E dá, quase que sempre, com os burros n'água. Até que, zapeando, pára diante do E! - Entertainment Television. E lá estaciona por alguns minutos. Dez. Depois 20, 60. Ultrapassada a barreira da uma hora, as outras escoam como manteiga derretida. E lá se vai uma noite inteira diante do canal mais sem-vergonha da TV mundial (com algum exagero retórico), embalado pelo nada absoluto (sem muito exagero).
Porque, se não realiza totalmente essa distopia da TV sem máscaras, o E! chega muito, mas muito mesmo, perto disso.

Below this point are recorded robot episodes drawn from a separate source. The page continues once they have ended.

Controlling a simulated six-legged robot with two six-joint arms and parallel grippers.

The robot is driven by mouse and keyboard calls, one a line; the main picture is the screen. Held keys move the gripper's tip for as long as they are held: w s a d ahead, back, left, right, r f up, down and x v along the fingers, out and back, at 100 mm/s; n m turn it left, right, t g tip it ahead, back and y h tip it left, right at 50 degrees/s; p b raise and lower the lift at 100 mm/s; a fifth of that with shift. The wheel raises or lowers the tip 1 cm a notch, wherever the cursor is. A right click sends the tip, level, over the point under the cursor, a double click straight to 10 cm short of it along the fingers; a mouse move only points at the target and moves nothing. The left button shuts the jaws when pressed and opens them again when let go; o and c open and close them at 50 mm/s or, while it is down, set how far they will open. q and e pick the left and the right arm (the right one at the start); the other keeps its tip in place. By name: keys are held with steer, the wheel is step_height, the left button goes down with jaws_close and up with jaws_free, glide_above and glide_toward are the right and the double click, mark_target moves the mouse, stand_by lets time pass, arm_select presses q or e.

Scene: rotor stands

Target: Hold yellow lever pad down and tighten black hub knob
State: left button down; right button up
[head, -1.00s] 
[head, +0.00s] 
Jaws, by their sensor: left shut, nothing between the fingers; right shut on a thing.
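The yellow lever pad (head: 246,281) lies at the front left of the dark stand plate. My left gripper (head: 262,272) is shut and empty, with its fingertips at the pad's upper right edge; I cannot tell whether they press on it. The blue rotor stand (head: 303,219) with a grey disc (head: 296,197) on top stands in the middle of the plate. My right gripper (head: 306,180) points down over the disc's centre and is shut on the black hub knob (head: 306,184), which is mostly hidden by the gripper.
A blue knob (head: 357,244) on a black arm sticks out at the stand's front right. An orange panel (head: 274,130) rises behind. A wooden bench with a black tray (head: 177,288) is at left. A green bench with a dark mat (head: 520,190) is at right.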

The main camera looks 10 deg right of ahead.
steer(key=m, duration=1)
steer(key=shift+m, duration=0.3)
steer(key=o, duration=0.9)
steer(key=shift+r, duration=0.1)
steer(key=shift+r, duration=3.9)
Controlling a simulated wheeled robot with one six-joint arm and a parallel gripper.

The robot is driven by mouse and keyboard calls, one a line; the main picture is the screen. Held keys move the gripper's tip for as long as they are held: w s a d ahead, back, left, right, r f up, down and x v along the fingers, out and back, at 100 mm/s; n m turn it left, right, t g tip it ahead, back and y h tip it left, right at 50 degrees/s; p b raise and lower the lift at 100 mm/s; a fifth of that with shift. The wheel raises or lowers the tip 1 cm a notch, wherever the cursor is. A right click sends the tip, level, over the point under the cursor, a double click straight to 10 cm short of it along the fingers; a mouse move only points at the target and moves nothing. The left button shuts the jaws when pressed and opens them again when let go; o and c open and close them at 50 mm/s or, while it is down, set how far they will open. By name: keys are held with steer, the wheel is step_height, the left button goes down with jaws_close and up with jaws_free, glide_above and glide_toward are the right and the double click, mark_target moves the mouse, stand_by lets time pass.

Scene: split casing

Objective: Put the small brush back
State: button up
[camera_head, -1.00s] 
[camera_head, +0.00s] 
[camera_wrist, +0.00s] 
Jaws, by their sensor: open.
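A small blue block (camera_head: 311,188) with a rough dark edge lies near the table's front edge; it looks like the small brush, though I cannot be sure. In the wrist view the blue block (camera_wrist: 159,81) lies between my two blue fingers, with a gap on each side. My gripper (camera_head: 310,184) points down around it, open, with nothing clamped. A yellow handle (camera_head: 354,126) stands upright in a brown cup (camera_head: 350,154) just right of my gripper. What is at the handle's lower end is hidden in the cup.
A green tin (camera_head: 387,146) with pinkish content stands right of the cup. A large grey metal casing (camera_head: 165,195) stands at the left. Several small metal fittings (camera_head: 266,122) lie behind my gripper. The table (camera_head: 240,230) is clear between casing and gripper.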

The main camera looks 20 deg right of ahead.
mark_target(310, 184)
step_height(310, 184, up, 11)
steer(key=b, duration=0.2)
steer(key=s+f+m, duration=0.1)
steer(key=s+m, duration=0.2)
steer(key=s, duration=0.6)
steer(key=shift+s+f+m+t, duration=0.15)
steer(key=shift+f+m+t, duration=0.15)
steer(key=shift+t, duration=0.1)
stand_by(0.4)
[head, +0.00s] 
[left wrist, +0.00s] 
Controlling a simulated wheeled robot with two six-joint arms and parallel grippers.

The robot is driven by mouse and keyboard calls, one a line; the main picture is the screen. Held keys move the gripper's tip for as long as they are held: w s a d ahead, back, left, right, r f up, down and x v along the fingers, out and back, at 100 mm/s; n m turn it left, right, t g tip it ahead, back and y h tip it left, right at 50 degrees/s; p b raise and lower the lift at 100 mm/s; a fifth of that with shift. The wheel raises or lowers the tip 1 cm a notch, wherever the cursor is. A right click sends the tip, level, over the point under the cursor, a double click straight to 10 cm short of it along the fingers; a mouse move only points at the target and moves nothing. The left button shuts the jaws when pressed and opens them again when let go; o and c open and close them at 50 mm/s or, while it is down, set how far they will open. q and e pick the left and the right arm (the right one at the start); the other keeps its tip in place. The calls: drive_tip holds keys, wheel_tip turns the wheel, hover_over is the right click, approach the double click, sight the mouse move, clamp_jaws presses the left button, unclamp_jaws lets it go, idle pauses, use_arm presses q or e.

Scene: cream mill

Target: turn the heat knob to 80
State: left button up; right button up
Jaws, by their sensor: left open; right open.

O E! entende, como poucos, que ver TV é pura voragem de tempo, voracidade de consumo de imagens -e quanto mais anódinas, melhor. Para quem não conhece, é um canal dedicado às celebridades -do cinema, TV, mundo do "entertainment" e limbo produtor de celebridades; dos EUA, claro, mas também da América Latina- e, com um acerto de gênio, as exibe em várias circunstâncias, empacota suas aparições em programas diferentes, extrai de suas vidas o máximo de fofocas e é isso.
Os que fazem o E! entendem como poucos o desejo de abandono, de obnubilação que acomete o espectador. Medem com precisão o mínimo de informação e emoção que uma imagem deve ter para poder atrair e manter o olhar -e, se isso é o que eles querem, é isso que terão. Particularmente habilidosos eles são em dar para esse supra-sumo da vacuidade um ar de credibilidade: seus programas vivem lotados de jornalistas, especialistas, subcelebridades que dão, muito compenetrados, depoimentos sobre o cabelo de não-sei-quem ou o divórcio de não-sei-que outro.
E, por fim, reinam, absolutos, num mundo feito de nadas cuidadosamente embalados.